While “big science” fills a crucial shaping role, individual initiative is the wellspring of innovation. We must, therefore, balance our investment between a few large projects that will illuminate the way ahead and a broad array of smaller research efforts to create the technology base on which everything else is built. Finally, we must recognize that as we create new capabilities, we must help our society learn how to employ the technology we create in beneficial ways. Many of our social conventions and a substantial part of our legal framework are based on a shared understanding that the spoken word is ephemeral. We are about to change that permanently, and the consequences of that change on public policy and on individual behavior will undoubtedly be pervasive. It is incumbent on us to help our fellow citizens understand the nature of the tools that we will give them, and to help explore the policy implications of these new capabilities. This, then, is the third focus of the integrated research strategy that we envision.

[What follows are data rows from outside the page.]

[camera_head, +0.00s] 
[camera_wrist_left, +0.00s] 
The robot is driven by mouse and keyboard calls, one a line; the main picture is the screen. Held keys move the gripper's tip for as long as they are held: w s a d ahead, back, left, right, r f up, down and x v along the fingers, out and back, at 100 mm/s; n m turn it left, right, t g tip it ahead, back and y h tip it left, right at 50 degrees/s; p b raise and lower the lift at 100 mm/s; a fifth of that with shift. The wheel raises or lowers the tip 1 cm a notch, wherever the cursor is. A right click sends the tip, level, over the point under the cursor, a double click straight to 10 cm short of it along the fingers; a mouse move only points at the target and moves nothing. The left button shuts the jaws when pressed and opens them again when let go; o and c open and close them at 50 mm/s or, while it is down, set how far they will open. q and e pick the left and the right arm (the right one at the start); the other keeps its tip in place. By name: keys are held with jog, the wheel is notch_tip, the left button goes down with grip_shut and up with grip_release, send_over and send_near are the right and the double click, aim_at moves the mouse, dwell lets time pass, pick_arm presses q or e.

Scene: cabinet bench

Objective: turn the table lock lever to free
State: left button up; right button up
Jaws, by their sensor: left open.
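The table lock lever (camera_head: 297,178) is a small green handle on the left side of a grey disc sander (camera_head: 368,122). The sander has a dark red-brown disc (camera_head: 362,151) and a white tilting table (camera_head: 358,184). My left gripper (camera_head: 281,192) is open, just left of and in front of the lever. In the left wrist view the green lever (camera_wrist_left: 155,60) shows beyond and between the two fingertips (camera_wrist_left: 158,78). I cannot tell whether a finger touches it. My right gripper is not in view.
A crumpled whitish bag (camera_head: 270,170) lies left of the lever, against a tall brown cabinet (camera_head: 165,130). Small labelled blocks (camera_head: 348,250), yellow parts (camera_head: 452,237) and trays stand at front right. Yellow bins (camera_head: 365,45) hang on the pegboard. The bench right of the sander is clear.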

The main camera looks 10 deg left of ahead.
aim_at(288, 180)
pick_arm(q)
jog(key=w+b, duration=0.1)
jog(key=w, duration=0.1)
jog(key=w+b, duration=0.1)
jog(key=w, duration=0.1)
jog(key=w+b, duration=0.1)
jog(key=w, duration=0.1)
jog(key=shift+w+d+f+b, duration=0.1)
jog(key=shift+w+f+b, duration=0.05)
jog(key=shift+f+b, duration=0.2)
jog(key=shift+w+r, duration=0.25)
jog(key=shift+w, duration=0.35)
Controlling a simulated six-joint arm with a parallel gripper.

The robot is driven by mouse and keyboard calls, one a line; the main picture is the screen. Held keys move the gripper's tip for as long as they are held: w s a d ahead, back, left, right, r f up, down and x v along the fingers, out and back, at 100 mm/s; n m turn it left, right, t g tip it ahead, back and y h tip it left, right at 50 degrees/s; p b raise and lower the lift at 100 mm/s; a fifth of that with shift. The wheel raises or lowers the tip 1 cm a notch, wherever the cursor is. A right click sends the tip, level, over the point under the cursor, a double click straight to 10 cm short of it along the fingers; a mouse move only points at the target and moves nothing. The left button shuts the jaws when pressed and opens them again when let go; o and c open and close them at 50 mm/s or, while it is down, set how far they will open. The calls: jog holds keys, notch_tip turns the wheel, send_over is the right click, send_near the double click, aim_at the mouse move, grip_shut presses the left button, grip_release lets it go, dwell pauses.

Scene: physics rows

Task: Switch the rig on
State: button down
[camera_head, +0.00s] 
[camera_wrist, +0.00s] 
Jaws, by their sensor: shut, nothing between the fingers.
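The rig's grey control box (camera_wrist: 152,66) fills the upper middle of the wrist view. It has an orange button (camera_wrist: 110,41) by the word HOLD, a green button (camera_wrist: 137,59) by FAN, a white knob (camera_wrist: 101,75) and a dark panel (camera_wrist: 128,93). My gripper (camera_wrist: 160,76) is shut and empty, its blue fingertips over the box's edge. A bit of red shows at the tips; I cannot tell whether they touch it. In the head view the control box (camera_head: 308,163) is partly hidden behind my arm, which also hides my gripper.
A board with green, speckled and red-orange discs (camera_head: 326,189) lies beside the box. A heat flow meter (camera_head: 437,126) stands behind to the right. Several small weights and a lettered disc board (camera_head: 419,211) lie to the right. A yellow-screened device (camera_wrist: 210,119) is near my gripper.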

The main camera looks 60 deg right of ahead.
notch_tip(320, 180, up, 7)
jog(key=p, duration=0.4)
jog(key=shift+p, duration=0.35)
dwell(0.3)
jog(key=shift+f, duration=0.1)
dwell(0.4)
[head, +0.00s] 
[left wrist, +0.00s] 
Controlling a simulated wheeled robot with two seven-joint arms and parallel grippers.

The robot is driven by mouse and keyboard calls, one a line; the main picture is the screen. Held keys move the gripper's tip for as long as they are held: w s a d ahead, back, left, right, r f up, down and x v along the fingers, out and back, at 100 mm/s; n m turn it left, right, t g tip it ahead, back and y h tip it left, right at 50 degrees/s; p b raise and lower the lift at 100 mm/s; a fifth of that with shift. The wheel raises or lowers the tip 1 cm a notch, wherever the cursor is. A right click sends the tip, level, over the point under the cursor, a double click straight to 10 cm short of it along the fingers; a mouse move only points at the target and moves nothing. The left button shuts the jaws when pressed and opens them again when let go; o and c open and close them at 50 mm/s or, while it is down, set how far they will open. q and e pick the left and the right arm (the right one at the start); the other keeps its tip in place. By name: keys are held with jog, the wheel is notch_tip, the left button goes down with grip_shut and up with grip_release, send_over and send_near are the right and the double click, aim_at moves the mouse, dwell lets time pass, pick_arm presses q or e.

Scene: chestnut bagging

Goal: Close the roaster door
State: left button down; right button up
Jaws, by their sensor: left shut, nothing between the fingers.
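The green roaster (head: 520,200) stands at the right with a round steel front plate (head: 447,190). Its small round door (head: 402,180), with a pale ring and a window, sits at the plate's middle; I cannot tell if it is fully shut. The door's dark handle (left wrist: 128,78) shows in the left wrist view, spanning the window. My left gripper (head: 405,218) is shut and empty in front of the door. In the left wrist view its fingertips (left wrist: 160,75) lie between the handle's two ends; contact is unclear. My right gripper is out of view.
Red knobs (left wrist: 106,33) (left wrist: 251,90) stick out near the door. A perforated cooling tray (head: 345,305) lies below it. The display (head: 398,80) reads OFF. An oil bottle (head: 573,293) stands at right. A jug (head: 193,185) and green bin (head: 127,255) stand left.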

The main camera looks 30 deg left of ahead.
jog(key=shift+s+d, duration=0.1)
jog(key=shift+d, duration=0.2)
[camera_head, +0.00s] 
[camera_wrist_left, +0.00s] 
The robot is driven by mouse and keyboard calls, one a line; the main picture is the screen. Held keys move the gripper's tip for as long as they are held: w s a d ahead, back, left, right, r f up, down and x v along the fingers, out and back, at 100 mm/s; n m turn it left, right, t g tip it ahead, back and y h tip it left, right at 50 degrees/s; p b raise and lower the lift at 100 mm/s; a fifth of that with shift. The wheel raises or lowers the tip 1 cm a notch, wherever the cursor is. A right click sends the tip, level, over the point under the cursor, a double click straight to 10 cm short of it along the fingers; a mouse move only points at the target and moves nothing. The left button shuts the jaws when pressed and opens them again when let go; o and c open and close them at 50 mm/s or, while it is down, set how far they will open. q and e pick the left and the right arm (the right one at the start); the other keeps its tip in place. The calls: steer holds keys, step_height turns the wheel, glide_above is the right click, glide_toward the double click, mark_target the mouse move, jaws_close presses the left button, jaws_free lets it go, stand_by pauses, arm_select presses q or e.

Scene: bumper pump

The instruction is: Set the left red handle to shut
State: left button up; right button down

The research described above promises to benefit every corner of our global village, and achieving that potential will require investments from a broad range of stakeholders. No one nation can effectively attack the challenges of linguistic diversity alone. No one agency has a charter so broad that it could single-handedly address all of the implications of this technology for commerce, security, and society. And no one program could possibly envision everything that needs to be done. Our approach must be iterative and multifaceted. Individual agencies will, and should, continue to pursue new capabilities that are within the scope of their mission. But our overall success will depend on an ability to see the complete picture, and on an ability to invest where others do not see it as in their interest to do so. This, we believe, should be the principal focus of the National Science Foundation.